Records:
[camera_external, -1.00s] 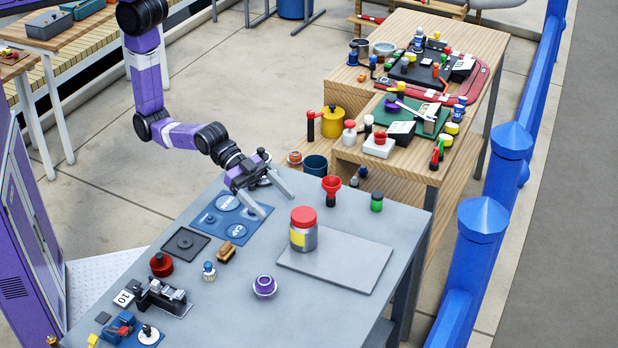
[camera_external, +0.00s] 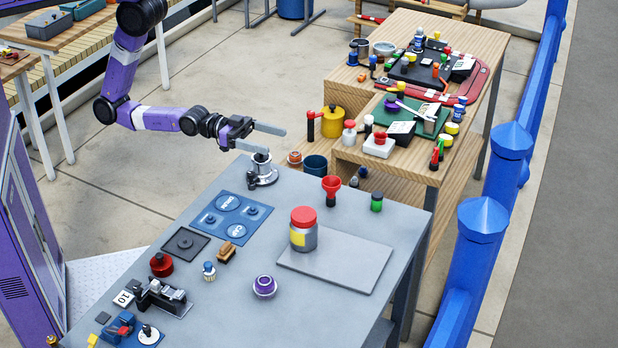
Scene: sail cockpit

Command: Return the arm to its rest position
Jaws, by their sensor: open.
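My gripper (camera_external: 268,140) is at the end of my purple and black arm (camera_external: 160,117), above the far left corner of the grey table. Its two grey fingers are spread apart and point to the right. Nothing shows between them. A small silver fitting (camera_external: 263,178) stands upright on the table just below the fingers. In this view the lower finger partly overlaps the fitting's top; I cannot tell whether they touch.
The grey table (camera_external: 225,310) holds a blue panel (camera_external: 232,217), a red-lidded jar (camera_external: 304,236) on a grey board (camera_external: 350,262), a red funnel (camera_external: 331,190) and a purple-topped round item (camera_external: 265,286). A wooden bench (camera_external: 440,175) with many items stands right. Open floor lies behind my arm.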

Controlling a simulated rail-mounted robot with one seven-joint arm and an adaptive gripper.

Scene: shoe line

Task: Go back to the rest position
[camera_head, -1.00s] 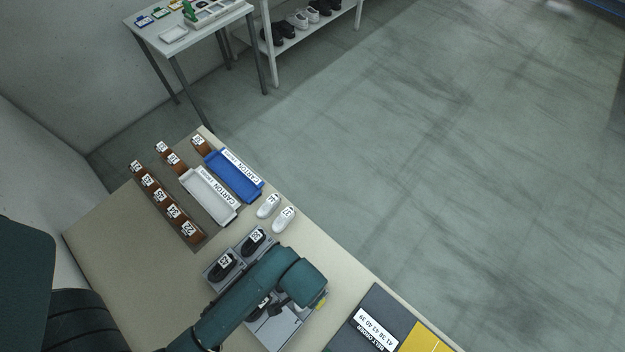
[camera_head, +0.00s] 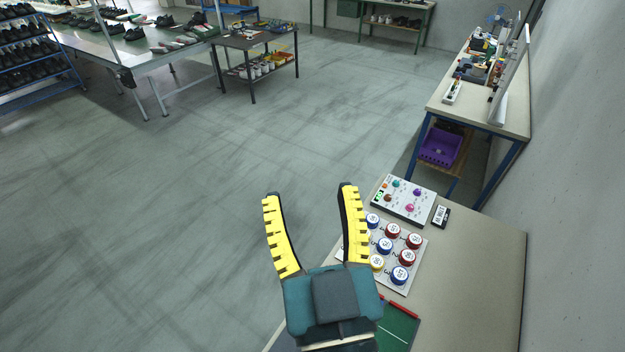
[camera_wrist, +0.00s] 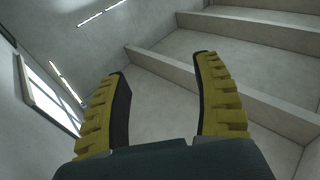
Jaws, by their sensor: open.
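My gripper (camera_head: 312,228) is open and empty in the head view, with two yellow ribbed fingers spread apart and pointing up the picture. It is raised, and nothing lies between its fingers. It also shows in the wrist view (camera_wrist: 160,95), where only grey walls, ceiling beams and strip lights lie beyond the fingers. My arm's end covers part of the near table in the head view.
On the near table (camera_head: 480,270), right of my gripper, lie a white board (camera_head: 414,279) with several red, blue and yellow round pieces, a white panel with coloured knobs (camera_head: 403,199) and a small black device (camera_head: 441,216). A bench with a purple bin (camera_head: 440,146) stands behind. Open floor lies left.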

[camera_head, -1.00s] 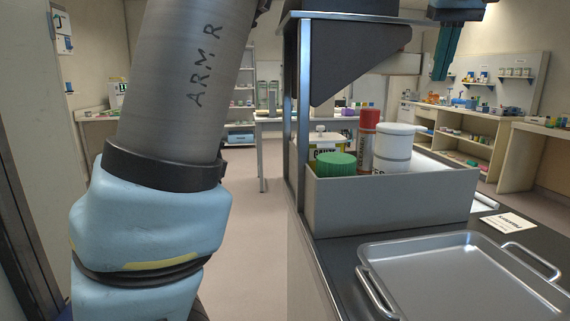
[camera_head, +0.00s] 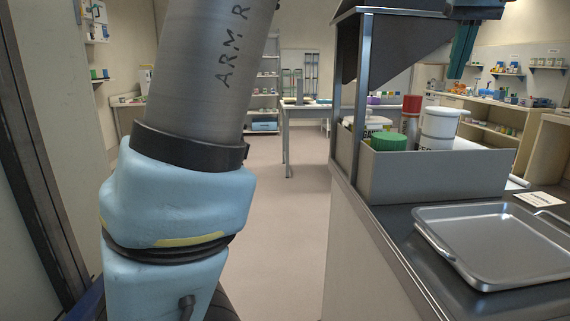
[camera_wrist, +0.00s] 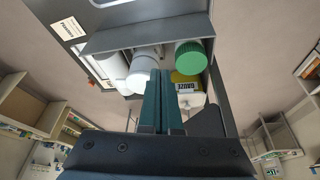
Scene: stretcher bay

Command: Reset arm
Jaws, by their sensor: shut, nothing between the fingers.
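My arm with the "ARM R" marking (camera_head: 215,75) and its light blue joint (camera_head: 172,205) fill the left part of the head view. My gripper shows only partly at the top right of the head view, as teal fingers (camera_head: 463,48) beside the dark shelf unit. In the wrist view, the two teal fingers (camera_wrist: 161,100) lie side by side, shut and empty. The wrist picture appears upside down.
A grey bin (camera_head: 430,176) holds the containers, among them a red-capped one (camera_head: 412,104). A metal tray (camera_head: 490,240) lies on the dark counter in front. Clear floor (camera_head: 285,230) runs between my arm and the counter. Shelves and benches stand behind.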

_YOUR INSTRUCTIONS_. In the records shown above, how many lines include the word "Command"? Answer with the number only.

_COMPLETED TASK_. 2